Despite a negative impact on the natural environment, coal still represents 27% of global energy consumption. To minimize emissions into the atmosphere from burning coal, sophisticated combustion technologies are used that require constant maintenance to their burners' fuel-to-air ratio. Flame imagery is the primary source of data for those responsible for maintaining combustion at ideal conditions. Monitoring flames with cameras means there is no delay in obtaining results, as there is with analysis of flue gases. This method is also non-invasive, and flame information captured by cameras has controlled spatial resolution.
In a recent study conducted by the Faculty of Electrical Engineering and Computer Science of Lublin University of Technology in Lublin, Poland, researchers devised a method combining flame image processing with a deep convolutional neural network (DCNN) that ensures high accuracy of identifying undesired combustion states.
In the study, flames were recorded by a Mikrotron color camera with a full-frame transfer matrix equipped with a CameraLink interface. The camera features a CMOS image sensor with a resolution of 1,280 × 1,024 pixels, a dynamic range of 59 dB, sensitivity of 1,600 bit/lux⋅s at 550 nm, and acquisition speed of 500 frames per second (fps) at full resolution.
The Mikrotron camera was attached to a high-temperature borescope installed in the chamber sight glass at an angle of approximately 45-deg. to the burner’s axis. Image frames of 800 × 800 pixels were recorded in RGB mode with 24-bit color depth.

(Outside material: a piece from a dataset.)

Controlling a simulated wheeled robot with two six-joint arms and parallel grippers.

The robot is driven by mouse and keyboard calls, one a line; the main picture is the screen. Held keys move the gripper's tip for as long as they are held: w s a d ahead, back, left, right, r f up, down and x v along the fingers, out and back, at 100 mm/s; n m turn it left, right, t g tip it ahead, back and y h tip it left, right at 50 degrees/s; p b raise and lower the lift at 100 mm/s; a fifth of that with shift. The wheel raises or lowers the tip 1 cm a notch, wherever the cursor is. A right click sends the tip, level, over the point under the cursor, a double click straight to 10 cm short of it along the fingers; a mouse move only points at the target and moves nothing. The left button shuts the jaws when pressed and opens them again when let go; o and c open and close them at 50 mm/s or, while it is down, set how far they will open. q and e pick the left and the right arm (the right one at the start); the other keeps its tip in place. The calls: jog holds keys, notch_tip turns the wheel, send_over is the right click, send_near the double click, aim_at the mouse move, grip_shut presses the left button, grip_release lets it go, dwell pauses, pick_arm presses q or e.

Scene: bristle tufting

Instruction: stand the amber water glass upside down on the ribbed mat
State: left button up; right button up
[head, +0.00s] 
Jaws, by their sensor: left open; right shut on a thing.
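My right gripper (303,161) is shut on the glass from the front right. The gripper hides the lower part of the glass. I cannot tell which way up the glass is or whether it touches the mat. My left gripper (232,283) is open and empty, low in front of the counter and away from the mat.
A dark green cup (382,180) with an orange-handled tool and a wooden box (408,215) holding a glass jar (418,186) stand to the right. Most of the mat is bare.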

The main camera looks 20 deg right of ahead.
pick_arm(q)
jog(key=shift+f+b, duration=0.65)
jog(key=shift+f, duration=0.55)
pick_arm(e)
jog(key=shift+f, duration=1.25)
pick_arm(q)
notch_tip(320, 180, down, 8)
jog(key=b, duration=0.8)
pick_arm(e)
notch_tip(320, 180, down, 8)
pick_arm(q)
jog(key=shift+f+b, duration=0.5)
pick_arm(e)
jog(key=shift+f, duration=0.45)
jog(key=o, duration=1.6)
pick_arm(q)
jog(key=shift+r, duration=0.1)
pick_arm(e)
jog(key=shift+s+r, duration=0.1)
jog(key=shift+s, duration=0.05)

During recording, a fixed exposure time and a frame rate of 500 fps were maintained. Video recordings for individual combustion variants were saved in mass storage in lossless AVI files, with the duration of each recording being 300 seconds. All operations related to image processing were performed using Python 3.7.3 and libraries OpenCV 3.4.1 and NumPy 1.16.4.
Using DCNN, researchers devised a method to limit the amount of uncontrolled air that gets into coal combustion chambers, a phenomenon that changes the standard or effective value of the excess air coefficient. When excessive air is in the chamber the combustion conditions are altered, and the fuel ceases to be completely incinerated. However, if engineers can be made aware of the new undesirable state by viewing flame images, they can quickly restore the normal conditions of the combustion process. In doing so, coal-burning operations limit emissions tied to greenhouse gases, acid rain, and respiratory illnesses.
The researchers at the Lublin University of Technology found they could obtain this critical information by analyzing and classifying flame images using the Mikrotron camera combined with DCNN, in one of the first instances of deep learning algorithms being used to solve this type of problem. Their method significantly simplifies the stage of image data processing compared to traditional machine learning algorithms because stages such as data pre-processing, feature engineering, feature extraction, and feature selection are eliminated.
The DCNN can reveal the internal features of individual combustion states based on raw data obtained from images while ensuring high classification efficiency. Additionally, the relatively low consumption time of the method opens up the possibility for its use in industrial combustion systems.